As I wrote then, Coles-style, about the names of some of the directors of Twitter:
The lack of a female director on its board even caused one board member to make a naughty joke that has been widely repeated inside the company — and forgive me in advance for this — that Twitter’s governing body has to expand beyond “three Peters and a Dick.”
Eh, it’s really not that funny, since after years of complaining, the situation does not seem to have gotten much better. Only about 20 percent of S&P 500 board seats are held by women, even though there are also a lot of studies indicating that boards with more female directors have better results.
Tech has an even worse record, at about 15 percent, with most board appointments at startups being men — and typically white men — with perhaps only a token person of color or one woman present. Or not: None of the current crop of likely headed-to-IPO hotties — including Airbnb and Slack — have any female directors. (Uber just added Arianna Huffington to its board.)
Also annoying is the frequent refrain — when people call for more board diversity — that a company has “standards” to uphold. That's laudable, except that criteria is never mentioned when boards are packed with white men. Does that mean that all these men are perfect? Or that the language mysteriously changes when it comes to opening up the board to different perspectives and experiences?
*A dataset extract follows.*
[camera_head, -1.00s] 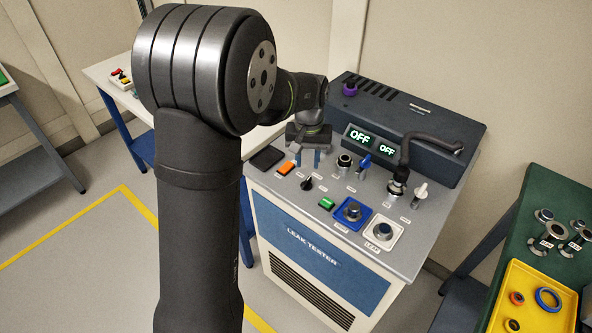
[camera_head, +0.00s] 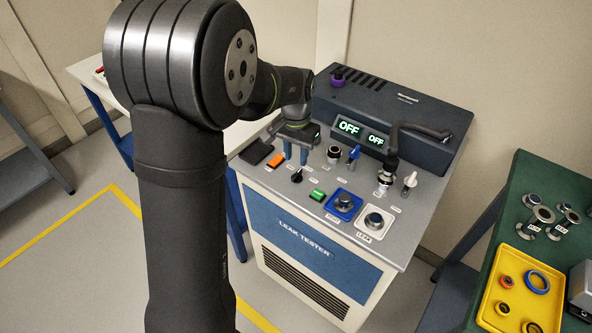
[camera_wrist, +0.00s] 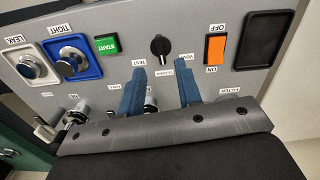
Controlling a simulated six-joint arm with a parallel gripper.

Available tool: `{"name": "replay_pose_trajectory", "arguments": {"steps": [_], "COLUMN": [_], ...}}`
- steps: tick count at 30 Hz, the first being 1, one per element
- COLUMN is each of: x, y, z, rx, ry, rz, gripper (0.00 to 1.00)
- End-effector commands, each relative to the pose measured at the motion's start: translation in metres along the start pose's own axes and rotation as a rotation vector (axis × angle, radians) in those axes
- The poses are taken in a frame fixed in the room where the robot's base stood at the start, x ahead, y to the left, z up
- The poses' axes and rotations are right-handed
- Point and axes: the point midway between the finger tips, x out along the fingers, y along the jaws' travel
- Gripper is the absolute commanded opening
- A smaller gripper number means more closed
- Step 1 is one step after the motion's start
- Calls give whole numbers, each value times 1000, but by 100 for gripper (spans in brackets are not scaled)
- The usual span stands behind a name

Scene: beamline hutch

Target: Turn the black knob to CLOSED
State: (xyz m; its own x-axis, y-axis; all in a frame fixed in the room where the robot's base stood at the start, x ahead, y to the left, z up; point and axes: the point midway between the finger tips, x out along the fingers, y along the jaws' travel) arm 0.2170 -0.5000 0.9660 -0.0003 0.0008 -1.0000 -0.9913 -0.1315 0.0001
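The black knob (camera_head: 296,175) is on the front part of the grey leak tester panel, right of the orange switch. It also shows in the wrist view (camera_wrist: 160,45), with small labels, one reading CLOSED, on its near side. My gripper (camera_head: 296,155) is above the panel, behind the knob in the head view. In the wrist view its two blue fingers (camera_wrist: 161,90) are apart and empty, with the knob beyond their tips, roughly between them. No contact with the knob is visible.
Close by are the orange switch (camera_wrist: 216,47), the black pad (camera_wrist: 268,40) and the green START button (camera_wrist: 107,44). The blue TIGHT fixture (camera_head: 343,205), white LEAK fixture (camera_head: 374,222) and blue lever (camera_head: 354,154) stand to the right. Both displays (camera_head: 350,128) read OFF.

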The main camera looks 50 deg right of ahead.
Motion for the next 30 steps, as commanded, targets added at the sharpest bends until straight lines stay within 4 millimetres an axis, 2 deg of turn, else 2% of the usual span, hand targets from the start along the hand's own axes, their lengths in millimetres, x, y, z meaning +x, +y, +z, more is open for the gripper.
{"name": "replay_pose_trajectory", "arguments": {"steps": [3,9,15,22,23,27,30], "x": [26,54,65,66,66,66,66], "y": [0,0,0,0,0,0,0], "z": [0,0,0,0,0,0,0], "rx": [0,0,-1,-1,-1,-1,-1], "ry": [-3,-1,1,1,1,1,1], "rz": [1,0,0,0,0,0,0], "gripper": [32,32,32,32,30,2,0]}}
Still, there is some evidence that things are changing. Twitter now has three women as directors, along with Google, Amazon and Salesforce, and Facebook and Apple have two.
But it still feels achingly slow-going, on what seems to be an obvious fix. While the New York Times wrote a pretty breathless report on how pursued women are to be on tech boards and how hard companies were trying (really, really, really hard, we swear), the numbers are still what they are — and they remain stubbornly low, given how many qualified women there are for such seats.
Maybe we can get to the day when stories like Coles not getting her fair share are not so easily believable. Sources said that Snap is looking for another board member now and that person is likely to be a woman. Whoever that is, let’s assume she asks for and gets the big bucks.